Often a mix of seabirds come together on the ocean’s surface. Auklets, cormorants, gulls and mergansers gather for feeding frenzies on schools of small fish. These formations are usually temporary in nature and will dissipate when the prey flees. The seabirds don’t travel together as do the mixed flocks of the forest.
Shorebirds of several species congregate on mudflats to feed. As with the forest dwellers, they rely on early warnings of approaching avian predators such as falcons. Flocks of Black Turnstones – a small shorebird found on rocky beaches – usually include a handful of Surfbirds and sometimes a Rock Sandpiper.
Mixed flock numbers peak in November with the arrival of birds from the north and those drifting down from the mountains. By spring, the flocks begin to come apart as birds pair up and peel off for the breeding season. Until then, these roving bands are proof that birds of different feathers do indeed flock together.
Fauna: Chestnut-backed Chickadee (Poecile rufescens)
These energetic birds are a mainstay of fall and winter mixed flocks. Common year-round, the populations are augmented with winter migrants out of the lower slopes of the North Cascades mountains.
Chestnut-backed Chickadees are smaller than their Black-capped cousins, measuring 4.5 to 5 inches in length. The head and throat are dark, contrasting with the white cheeks. Their name is derived from the chestnut-brown color found on the back and flanks. A white belly and gray wings and tail round out the field marks.
You may hear their high-pitched chick-zee-zee calls or the more abrupt chek-chek as they flit from branch to branch.
Spring finds them nesting in a cavity of a snag or deciduous tree. They rely heavily on holes carved out by Downy Woodpeckers. Five to nine eggs are laid in a nest constructed of moss, plant down and feathers. (A pair we hosted in a nest box used insulation extracted from a nearby pump house.) Fledging takes about two weeks.
Chestnut-backed Chickadees glean insects from foliage and bark, often feeding at the very tips of branches. Also on the menu are the seeds of conifers, especially those of western hemlocks, Douglas-fir, and western red cedar. They will visit your birdfeeders for sunflower seeds and suet.
The habitats for this iconic species are conifer or mixed forests. They’re one of the easiest species to entice into a nest box. The box should have a 1- to 1.5-inch hole and be situated 6 to 15 feet high. Place the box where there are trees close behind it; this allows the parents a chance to land on a nearby branch and survey the scene before entering the box.
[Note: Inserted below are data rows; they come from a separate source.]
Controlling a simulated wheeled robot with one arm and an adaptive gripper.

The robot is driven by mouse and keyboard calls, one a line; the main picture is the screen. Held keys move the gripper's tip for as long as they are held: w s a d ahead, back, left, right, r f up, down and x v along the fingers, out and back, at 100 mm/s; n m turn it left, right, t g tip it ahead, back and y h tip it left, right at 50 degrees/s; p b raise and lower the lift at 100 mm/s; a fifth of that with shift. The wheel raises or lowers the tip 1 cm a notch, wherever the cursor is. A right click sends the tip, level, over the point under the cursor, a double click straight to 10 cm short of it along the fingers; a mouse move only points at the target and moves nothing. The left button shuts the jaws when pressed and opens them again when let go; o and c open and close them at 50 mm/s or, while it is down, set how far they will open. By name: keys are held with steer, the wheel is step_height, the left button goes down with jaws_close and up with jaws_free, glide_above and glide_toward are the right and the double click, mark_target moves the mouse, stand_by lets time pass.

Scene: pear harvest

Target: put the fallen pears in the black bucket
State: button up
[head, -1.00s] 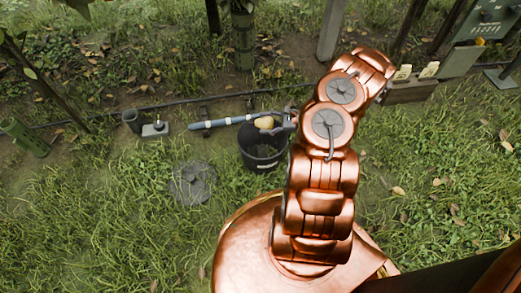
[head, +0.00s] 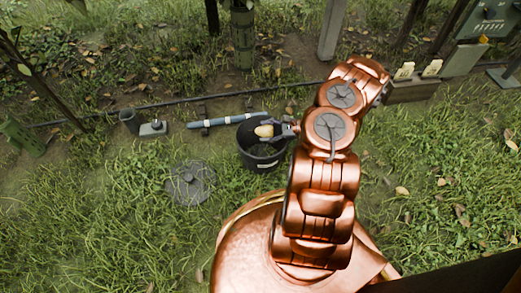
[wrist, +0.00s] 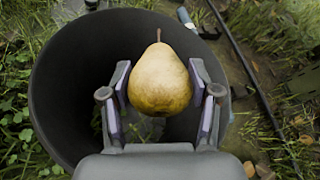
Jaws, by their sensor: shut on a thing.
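A yellow-brown pear (wrist: 160,80) sits between the fingers of my gripper (wrist: 162,98) in the wrist view, stem pointing away. My gripper is shut on it. The black bucket (wrist: 60,95) lies behind and below the pear in that view, its mouth open around it. In the head view the pear (head: 264,131) and my gripper (head: 272,130) are over the bucket (head: 262,163), near its upper rim. The bucket stands upright on the ground; its floor is mostly dark, and I cannot tell what lies in it.
A round grey lid (head: 190,184) lies on the grass left of the bucket. A blue-grey tube (head: 228,121) lies behind the bucket. A dark hose (head: 170,104) runs across the ground behind. A small grey box (head: 153,127) stands further left. Open grass lies in front.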

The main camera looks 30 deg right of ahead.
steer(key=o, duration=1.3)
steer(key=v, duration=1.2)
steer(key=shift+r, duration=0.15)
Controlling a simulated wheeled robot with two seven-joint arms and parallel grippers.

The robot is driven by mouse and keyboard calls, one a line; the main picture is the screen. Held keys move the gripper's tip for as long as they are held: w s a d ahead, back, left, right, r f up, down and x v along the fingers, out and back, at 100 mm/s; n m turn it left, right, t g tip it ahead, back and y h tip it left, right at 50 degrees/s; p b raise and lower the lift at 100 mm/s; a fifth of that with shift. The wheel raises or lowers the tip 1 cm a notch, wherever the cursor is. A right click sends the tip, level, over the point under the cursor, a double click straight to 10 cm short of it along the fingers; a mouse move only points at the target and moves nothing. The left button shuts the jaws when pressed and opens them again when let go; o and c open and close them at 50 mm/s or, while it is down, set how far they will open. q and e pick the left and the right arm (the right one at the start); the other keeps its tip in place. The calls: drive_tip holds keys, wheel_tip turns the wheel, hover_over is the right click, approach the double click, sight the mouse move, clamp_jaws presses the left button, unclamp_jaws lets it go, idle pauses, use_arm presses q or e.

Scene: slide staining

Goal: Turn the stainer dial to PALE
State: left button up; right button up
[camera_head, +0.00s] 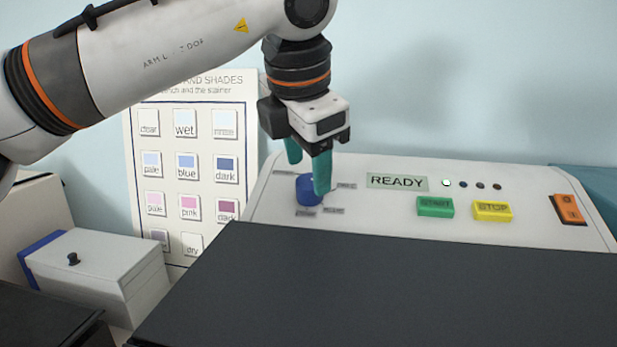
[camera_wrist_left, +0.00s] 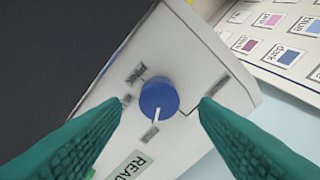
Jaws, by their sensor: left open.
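My right gripper is not in view.
The panel has a READY display (camera_head: 397,181), a green START button (camera_head: 435,207), a yellow STOP button (camera_head: 492,211) and an orange switch (camera_head: 569,209). A shade chart (camera_head: 138,185) stands behind. A white box (camera_head: 95,275) is at left. A dark lid (camera_head: 380,295) fills the front.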

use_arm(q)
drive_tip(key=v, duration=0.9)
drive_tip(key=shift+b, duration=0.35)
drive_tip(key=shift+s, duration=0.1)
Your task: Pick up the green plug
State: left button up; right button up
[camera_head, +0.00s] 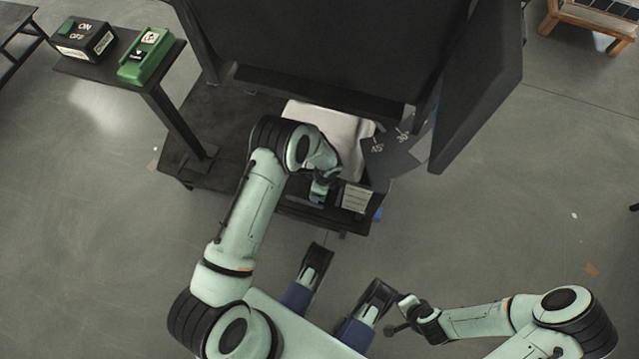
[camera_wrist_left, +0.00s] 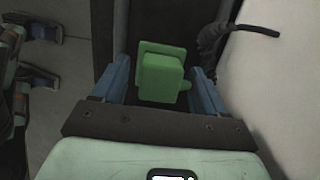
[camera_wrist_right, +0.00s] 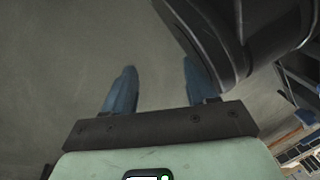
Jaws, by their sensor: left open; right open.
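The green plug (camera_wrist_left: 160,77) is a small block with a wider plate at its far end, seen in the left wrist view over a dark surface. My left gripper (camera_wrist_left: 158,72) is open, with one blue finger on either side of the plug. Contact between fingers and plug cannot be told. In the head view my left gripper (camera_head: 321,187) is low at the front of the dark stand, and I cannot make out the plug there. My right gripper (camera_head: 400,312) is at the lower right, away from the stand. Its blue fingers (camera_wrist_right: 158,85) are open and empty.
The dark stand (camera_head: 215,115) has upright panels (camera_head: 478,85) and a pale white piece (camera_head: 350,130). A black cable (camera_wrist_left: 258,30) is near the plug. An ON/OFF box (camera_head: 83,40) and a green box (camera_head: 146,56) sit on a side shelf.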

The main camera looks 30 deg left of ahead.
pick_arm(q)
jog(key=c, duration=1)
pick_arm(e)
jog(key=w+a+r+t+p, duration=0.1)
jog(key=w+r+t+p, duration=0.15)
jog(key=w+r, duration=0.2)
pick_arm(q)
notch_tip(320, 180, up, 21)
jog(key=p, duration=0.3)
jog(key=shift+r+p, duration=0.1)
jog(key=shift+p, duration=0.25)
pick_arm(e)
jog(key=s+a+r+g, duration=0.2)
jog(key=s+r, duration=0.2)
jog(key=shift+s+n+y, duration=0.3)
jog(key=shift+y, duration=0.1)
Flora: Western Hemlock (Tsuga heterophylla)
Western hemlocks, with their characteristic droopy tops, are a nearly ubiquitous feature in many of our local forests.
These stately trees can grow to a height of 180 feet. The bark is grayish to red-brown, thin in young trees, and becoming thick and furrowed with age. Hemlock needles on a twig alternate between .5 and 1 inch (the species name means different leaves).
The cones of the hemlock are also little, measuring about an inch in length. Each holds 30-40 tiny seeds that are dispersed by the wind. The seeds are so small that it takes 300,000 to weigh a pound!
Douglas-fir is the hemlock’s chief competitor for space on the forest floor. The latter grow slowly and don’t have the longevity of Douglas-fir. They do, however, have adaptations that make up for that lack. Western hemlocks produce large numbers of seeds, ensuring new generations of trees. And unlike the Doug-firs, they can take root in rotted logs or atop stumps. A straight row of hemlocks that are the same age is proof the seeds germinated on a fallen log.
There’s one more trick up the hemlock’s sleeve. Douglas-fir must grow in sun, while hemlocks can thrive in shade. Over time these adaptations favor hemlocks, making them the dominant species in many lowland forests.
Several bird species forage for insects among the foliage or on the bark of hemlocks. The tiny seeds are eaten by small birds, chipmunks and deer mice. Robins and other birds nest and roost in the drooping, sheltering branches.
Western hemlocks can be found in many local forests, doing best on moist sites.